# Dataset extract
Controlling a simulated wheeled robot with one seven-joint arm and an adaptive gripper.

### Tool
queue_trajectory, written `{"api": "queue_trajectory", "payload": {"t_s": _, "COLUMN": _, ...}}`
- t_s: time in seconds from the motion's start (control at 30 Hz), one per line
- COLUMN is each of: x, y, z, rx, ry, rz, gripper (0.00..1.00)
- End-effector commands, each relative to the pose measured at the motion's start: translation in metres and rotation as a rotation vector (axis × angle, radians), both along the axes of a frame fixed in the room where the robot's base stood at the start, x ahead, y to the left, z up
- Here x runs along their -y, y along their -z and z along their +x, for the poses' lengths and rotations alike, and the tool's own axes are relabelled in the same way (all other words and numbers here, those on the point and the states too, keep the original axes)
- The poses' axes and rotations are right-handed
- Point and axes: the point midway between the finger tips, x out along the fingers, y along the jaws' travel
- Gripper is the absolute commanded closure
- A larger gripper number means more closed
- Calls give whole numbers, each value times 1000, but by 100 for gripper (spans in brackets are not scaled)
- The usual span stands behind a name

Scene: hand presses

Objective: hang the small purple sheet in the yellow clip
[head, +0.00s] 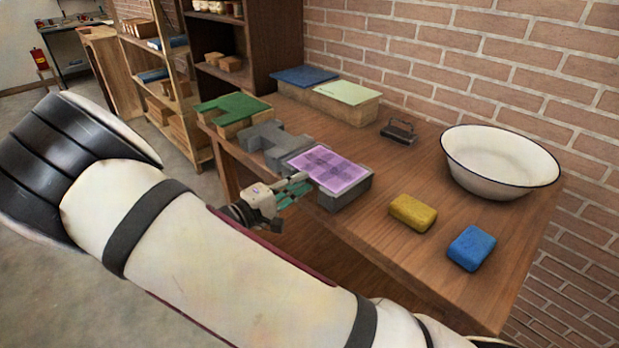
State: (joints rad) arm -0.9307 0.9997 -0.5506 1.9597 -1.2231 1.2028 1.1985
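The purple sheet (330,167) lies flat on top of a grey block (345,197) near the table's front edge, with darker square shading across it. My gripper (303,182) is at the left front side of this block, close to the sheet's near left edge. Its fingers point right toward the block, and teal parts show on them. At this size I cannot tell whether the fingers are apart or touch the sheet. I see no yellow clip in this view.
A yellow block (413,212), a blue block (471,248) and a white basin (499,162) stand at the right. A dark metal object (398,132) lies near the wall. A green sheet (233,108) and a pale green sheet (347,92) lie on blocks behind. My arm covers the foreground.

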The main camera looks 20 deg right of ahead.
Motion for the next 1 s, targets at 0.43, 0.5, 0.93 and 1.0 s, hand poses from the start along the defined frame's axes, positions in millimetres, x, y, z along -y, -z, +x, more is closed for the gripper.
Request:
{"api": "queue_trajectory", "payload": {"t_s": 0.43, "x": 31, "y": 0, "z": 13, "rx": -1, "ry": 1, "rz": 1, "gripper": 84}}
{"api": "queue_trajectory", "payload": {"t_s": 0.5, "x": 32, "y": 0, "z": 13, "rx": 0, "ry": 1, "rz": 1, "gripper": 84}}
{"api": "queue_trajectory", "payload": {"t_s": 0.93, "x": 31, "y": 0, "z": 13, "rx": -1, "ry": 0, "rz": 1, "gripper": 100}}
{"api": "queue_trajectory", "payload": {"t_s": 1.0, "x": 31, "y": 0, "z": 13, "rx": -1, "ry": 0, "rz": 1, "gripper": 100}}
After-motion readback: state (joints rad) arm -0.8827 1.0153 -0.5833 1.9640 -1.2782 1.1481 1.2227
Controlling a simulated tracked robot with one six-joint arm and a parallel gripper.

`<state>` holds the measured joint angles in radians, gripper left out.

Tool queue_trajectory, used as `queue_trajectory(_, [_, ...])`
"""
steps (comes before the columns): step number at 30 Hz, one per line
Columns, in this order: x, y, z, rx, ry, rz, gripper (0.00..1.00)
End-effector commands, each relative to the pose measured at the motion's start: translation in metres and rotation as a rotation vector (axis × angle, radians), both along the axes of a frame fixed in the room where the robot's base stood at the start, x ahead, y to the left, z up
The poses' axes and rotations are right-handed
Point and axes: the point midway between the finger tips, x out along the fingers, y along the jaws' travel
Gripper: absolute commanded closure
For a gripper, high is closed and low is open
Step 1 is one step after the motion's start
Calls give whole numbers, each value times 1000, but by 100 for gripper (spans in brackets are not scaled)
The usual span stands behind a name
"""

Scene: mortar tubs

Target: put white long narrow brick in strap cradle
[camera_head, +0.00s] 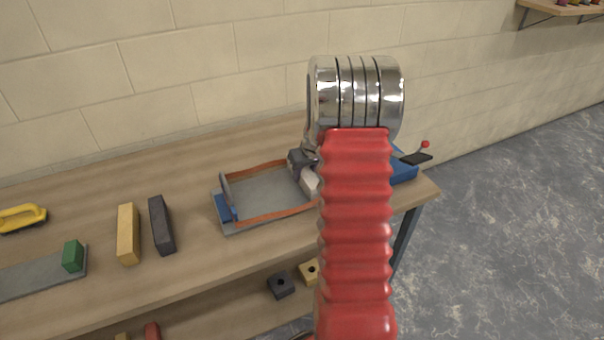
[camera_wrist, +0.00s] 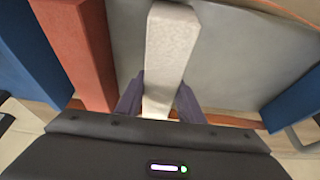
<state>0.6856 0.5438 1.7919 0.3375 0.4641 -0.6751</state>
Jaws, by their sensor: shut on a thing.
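The strap cradle is a grey plate (camera_head: 262,193) with orange straps along its long sides and a blue block (camera_head: 226,210) at its left end. My gripper (camera_head: 305,166) is over the cradle's right part, shut on the white long narrow brick (camera_head: 311,182).
Left of the cradle lie a dark brick (camera_head: 162,225) and a yellow brick (camera_head: 128,234). A green block (camera_head: 73,256) stands on a grey strip. A yellow-handled tool (camera_head: 22,217) lies far left. A blue part (camera_head: 404,172) shows right of my arm, which hides what lies between.

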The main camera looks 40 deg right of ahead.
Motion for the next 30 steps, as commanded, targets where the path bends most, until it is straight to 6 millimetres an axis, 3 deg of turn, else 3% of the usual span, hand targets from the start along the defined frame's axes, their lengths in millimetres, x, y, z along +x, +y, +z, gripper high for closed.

# Task goal
Nothing but the lines from the one containing "- Point and" through the one containing "gripper left out." should appear in your copy, exactly as written and without pictures.

# Finished answer
- Point and axes: the point midway between the finger tips, x out along the fingers, y along the jaws' travel
- Gripper is the absolute commanded closure
- A larger gripper number means more closed
- Calls give whole numbers, each value times 1000, but by 100 for gripper (spans in brackets are not scaled)
- The usual span stands behind a name

Scene: hand presses

Objective: hang the small purple sheet in the yellow clip
[head, +0.00s] 
State: (joints rad) arm -0.9307 0.9997 -0.5506 1.9597 -1.2231 1.2028 1.1985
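The purple sheet (330,167) lies flat on top of a grey block (345,197) near the table's front edge, with darker square shading across it. My gripper (303,182) is at the left front side of this block, close to the sheet's near left edge. Its fingers point right toward the block, and teal parts show on them. At this size I cannot tell whether the fingers are apart or touch the sheet. I see no yellow clip in this view.
A yellow block (413,212), a blue block (471,248) and a white basin (499,162) stand at the right. A dark metal object (398,132) lies near the wall. A green sheet (233,108) and a pale green sheet (347,92) lie on blocks behind. My arm covers the foreground.

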The main camera looks 20 deg right of ahead.
Motion for the next 1 s, targets at 0.43, 0.5, 0.93 and 1.0 s, hand poses from the start along the defined frame's axes, positions in millimetres, x, y, z along -y, -z, +x, more is closed for the gripper.
Request:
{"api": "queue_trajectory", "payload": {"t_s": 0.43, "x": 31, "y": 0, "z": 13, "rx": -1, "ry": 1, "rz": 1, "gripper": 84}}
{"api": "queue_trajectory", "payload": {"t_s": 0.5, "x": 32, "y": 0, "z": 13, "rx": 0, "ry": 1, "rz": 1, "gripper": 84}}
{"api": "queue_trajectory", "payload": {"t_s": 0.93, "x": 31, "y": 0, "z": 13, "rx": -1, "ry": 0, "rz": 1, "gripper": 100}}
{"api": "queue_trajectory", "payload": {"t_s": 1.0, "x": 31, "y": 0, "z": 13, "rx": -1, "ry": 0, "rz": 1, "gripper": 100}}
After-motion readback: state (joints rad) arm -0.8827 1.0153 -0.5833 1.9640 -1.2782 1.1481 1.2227
Controlling a simulated tracked robot with one six-joint arm and a parallel gripper.

`<state>` holds the measured joint angles in radians, gripper left out.

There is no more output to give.